MASON CITY – The 279 lilac bushes planted along 19th Street SE are slowly being killed by the ash/lilac bore.
So far, only 12 of the bushes have died.
Neighborhood volunteer Chris Watts, who was instrumental in the planting of the bushes 10 years ago and the maintenance and upkeep of the area, has called in expert horticulturist Kevin Hardy to battle the evil critters.
Hardy and Watts (pictured) were on the scene Thursday afternoon inspecting the damage the bores had already done. Hardy was there spraying an insecticide that he hopes will cure the problem. The aim is to stop this infestation from spreading further into the remaining two block area.
Since the street widening project completed some months ago on 19th Street SE, along with the new 8 foot walking trail, the lilacs have been an exceptional backdrop and greatly enhanced the area.
“The Georgia Hanford Neighborhood is in need of additional donations to fix this problem,” said Watts. “Replacement plants, new plants for the 4th block and spraying costs. Also, from South Carolina east to Waste Management, the neighborhood, along with Dave Johnson, hope to extend the hedge.”
Thanks to volunteers like Watts, Mason City can become a better place.

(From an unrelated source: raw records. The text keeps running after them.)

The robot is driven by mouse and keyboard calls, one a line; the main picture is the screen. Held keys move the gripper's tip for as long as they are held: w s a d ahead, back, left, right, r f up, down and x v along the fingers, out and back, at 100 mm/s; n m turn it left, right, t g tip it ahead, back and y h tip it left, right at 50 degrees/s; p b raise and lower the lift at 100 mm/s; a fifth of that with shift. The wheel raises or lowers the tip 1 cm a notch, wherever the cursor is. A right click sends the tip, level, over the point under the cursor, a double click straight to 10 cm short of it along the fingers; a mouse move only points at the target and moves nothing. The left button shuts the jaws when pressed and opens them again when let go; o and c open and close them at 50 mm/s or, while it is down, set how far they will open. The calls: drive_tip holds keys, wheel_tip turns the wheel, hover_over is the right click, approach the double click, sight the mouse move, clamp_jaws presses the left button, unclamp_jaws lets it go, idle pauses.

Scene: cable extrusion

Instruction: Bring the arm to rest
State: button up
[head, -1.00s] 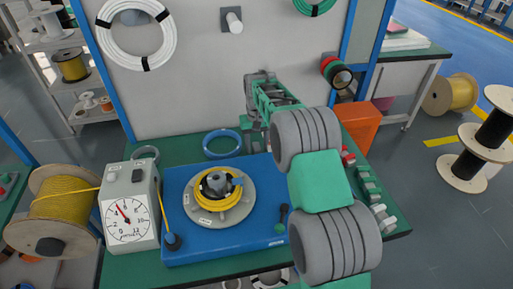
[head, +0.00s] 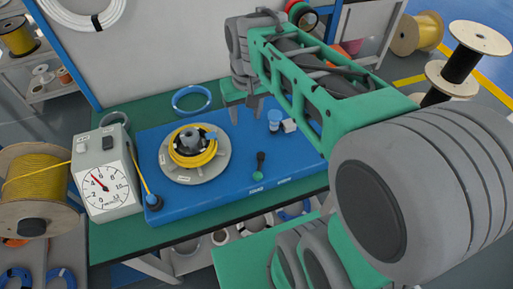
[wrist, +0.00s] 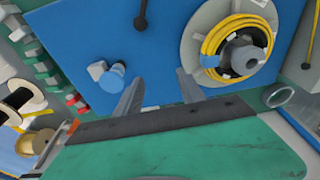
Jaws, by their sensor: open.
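My gripper (head: 246,110) is above the back edge of the blue board (head: 225,185), to the right of the yellow cable coil on its grey disc. In the wrist view my gripper (wrist: 158,92) has its two fingers spread, with nothing between them. The left finger lies beside a blue knob (wrist: 113,74) in that picture; I cannot tell the height gap. My arm reaches from the lower right of the head view, bent, with its green forearm over the board's right part.
The yellow coil (head: 182,153) lies on the board. A dial gauge box (head: 107,185) and a yellow cable spool (head: 33,185) stand at the left. A blue ring (head: 191,99) lies on the green table behind the board. A grey panel (head: 150,50) rises behind the table.

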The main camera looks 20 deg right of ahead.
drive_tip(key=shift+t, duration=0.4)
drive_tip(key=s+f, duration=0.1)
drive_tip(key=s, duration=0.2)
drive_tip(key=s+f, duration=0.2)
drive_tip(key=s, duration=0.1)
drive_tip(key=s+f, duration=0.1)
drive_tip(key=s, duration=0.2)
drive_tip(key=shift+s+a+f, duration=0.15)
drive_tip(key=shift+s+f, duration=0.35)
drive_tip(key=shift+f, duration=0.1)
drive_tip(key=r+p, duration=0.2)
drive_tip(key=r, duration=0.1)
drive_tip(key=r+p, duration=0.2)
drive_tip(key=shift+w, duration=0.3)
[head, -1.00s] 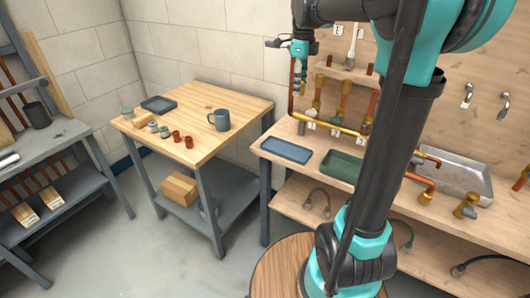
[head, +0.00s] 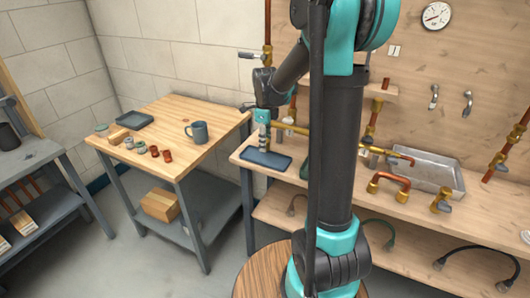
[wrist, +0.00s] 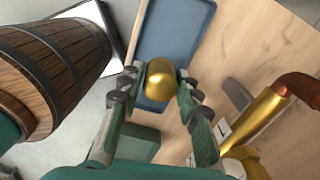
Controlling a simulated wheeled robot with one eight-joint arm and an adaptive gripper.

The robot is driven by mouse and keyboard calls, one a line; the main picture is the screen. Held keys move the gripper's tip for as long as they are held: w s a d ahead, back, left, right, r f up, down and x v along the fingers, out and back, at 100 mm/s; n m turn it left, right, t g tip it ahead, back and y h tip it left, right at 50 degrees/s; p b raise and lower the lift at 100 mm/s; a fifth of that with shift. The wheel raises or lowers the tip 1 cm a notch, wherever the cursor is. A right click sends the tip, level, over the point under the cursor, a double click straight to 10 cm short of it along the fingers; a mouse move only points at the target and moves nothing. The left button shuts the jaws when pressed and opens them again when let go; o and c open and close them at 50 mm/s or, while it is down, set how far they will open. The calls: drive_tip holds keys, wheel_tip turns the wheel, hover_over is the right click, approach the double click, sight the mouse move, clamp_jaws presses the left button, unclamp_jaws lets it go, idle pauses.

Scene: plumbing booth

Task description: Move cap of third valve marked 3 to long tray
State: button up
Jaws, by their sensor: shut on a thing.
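My gripper (wrist: 163,85) is shut on a gold cap (wrist: 160,84), which sits between the two fingers in the wrist view. In the head view my gripper (head: 263,146) hangs over the bench near the long blue tray (head: 282,163); the cap is too small to make out there. The blue tray (wrist: 198,20) lies ahead of and below the cap in the wrist view, and its visible floor is empty. The third valve is not clearly seen, as my arm covers part of the bench.
A green tray (wrist: 138,143) lies beside the blue one, partly hidden by my gripper. A brass pipe (wrist: 255,118) and a tag marked 1 (wrist: 222,130) stand close on the right. A side table (head: 210,150) holds a mug (head: 197,132) and small fittings.

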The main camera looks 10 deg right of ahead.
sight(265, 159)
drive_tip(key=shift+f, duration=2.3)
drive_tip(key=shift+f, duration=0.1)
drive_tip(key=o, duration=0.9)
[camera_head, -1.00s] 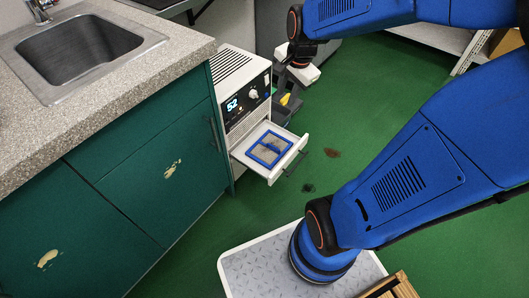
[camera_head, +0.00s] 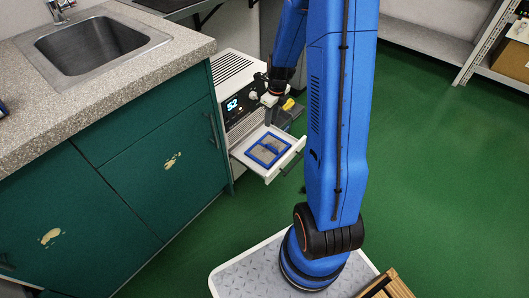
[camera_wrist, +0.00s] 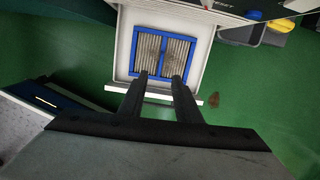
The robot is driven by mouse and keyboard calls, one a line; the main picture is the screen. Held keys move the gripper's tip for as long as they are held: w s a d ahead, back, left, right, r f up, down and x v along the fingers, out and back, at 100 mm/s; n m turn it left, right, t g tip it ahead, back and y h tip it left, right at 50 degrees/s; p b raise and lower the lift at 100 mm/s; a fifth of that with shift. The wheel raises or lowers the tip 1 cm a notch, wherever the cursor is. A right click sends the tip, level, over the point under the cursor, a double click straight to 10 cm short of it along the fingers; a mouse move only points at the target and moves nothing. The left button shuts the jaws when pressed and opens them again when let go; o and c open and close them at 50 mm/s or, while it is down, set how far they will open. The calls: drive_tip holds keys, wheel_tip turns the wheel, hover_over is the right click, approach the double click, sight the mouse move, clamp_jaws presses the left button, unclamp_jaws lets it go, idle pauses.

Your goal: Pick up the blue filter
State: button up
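The blue filter (camera_head: 268,150) is a flat square blue frame with a grey pleated middle and a centre bar. It lies in the pulled-out white drawer (camera_head: 286,164) of a white machine with a lit "52" display. In the wrist view the filter (camera_wrist: 177,41) shows whole, with dark stains on its pleats. My gripper (camera_wrist: 161,78) is open and empty in the wrist view; its two dark fingers point at the filter's near edge. In the head view my gripper (camera_head: 269,100) is above the drawer's back edge, near the machine's front, partly hidden.
The white machine (camera_head: 232,65) stands against a green cabinet (camera_head: 150,170) under a counter with a sink. A yellow and grey item (camera_head: 289,105) is right of the machine. Shelving (camera_head: 480,50) stands at the back right. The green floor between is open.

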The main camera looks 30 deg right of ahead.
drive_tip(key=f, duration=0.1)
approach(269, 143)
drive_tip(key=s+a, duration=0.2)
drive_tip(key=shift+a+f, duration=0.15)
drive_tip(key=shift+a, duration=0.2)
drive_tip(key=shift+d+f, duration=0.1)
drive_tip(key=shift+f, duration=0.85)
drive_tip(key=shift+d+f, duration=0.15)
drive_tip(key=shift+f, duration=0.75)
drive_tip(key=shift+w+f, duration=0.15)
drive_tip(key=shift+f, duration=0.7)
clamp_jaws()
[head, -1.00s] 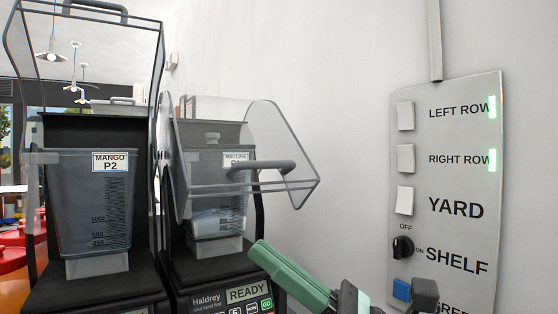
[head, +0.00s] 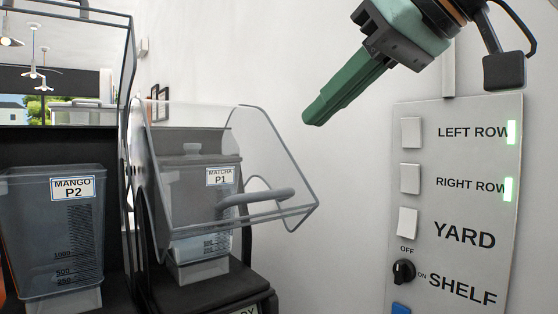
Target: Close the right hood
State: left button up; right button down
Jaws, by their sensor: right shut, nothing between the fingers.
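The right hood (head: 235,160) is a clear cover with a grey frame and a curved grey handle (head: 257,197). It is tilted forward, partly lowered over the right machine, and its front edge sticks out above the machine's base. Behind it stands a pitcher labelled MATCHA P1 (head: 201,215). My right gripper (head: 313,118), with green fingers, is shut and empty. It is up and to the right of the hood, apart from it, with its fingers pointing down and left. My left gripper is not in view.
The left machine holds a pitcher labelled MANGO P2 (head: 50,230), and its hood (head: 128,70) stands raised. A switch panel (head: 465,215) with lit green indicators is on the wall at right. The space between the hood and the panel is clear.

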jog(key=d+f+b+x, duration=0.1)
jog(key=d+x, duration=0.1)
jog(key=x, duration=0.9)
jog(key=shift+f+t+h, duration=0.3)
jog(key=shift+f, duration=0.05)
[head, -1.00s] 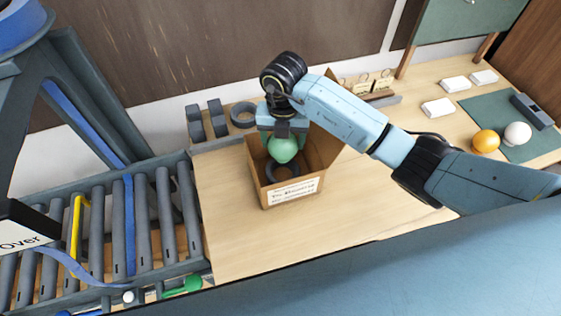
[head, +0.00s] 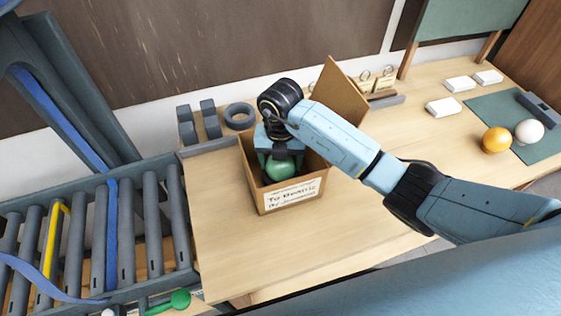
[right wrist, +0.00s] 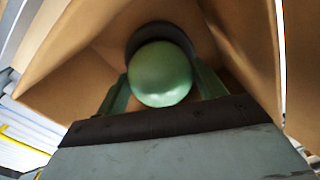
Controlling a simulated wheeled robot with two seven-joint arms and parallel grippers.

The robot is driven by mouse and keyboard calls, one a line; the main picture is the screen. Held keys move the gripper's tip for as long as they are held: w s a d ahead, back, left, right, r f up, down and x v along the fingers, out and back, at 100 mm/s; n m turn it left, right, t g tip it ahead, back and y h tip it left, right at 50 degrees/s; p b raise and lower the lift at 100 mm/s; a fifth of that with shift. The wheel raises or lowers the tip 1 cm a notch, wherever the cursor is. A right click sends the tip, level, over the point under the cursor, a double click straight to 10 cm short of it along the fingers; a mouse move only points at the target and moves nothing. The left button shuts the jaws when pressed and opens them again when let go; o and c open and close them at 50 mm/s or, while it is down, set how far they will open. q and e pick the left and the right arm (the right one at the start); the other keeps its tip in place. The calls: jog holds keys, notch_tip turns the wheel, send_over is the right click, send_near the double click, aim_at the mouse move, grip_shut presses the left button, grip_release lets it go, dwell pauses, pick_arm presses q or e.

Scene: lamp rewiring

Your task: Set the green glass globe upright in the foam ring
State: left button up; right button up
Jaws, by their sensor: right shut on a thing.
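The green glass globe (head: 281,169) is inside an open cardboard box (head: 290,200) on the table. My right gripper (head: 279,156) reaches down into the box and is shut on the globe. In the right wrist view the globe (right wrist: 160,74) sits between the two fingers. The dark foam ring (right wrist: 160,33) shows behind the globe in the right wrist view, partly hidden by it. I cannot tell whether the globe touches the ring. In the head view the ring in the box is hidden. My left gripper is not in view.
The box walls stand close around my right gripper, with one flap (head: 341,92) raised. Another dark ring (head: 239,116) lies behind the box. A roller conveyor (head: 100,240) is at left.

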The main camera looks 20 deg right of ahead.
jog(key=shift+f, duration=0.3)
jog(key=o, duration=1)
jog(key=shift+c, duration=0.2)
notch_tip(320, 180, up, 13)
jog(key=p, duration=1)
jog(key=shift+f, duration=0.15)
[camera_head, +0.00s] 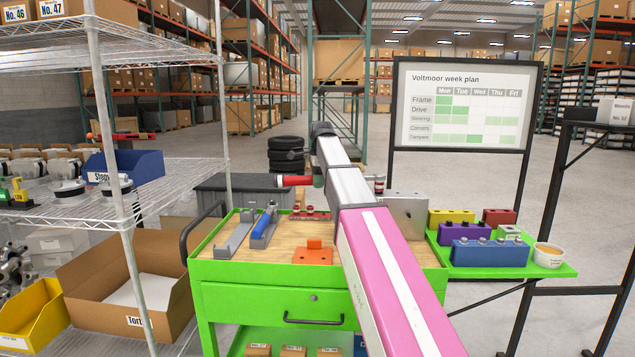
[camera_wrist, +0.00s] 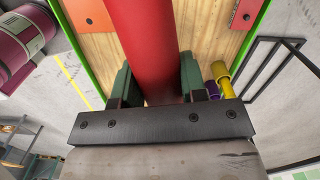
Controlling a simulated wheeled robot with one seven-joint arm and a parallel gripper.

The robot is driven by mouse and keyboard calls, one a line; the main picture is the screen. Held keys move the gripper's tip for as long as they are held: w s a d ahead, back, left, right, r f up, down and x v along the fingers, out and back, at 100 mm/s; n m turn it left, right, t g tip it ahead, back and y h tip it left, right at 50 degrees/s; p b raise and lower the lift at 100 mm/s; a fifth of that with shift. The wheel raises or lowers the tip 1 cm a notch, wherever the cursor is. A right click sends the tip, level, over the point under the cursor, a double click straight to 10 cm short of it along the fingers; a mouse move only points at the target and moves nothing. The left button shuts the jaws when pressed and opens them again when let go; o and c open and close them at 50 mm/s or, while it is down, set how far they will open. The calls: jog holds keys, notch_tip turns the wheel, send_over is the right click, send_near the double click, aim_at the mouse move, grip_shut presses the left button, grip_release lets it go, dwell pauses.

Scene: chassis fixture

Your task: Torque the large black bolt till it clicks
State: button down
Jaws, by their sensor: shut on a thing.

“We are currently working with the City and the neighboring properties to realize improvement” in this southeast Mason City neighborhood, Watts said. “What we need is people to write checks to either the Georgia Hanford Neighborhood or to Natural Plus Nursery. Mail these checks to Nancy Solberg, Treasurer, at 303 19th St. S.E. or Chris Watts, Chairman at 237 19th St. S.E.”
Each plant is expected to cost $20.00 depending on the variety planted.
Watts suggested that those interested could purchase a bush in memorial or just to see this area of town continue to improve.
Watts continues to mow the grass under the bushes to keep the area looking good and has more plans for Georgia Hanford Park, including a regulation size basketball court, ball diamond improvements and possibly a second shelter house.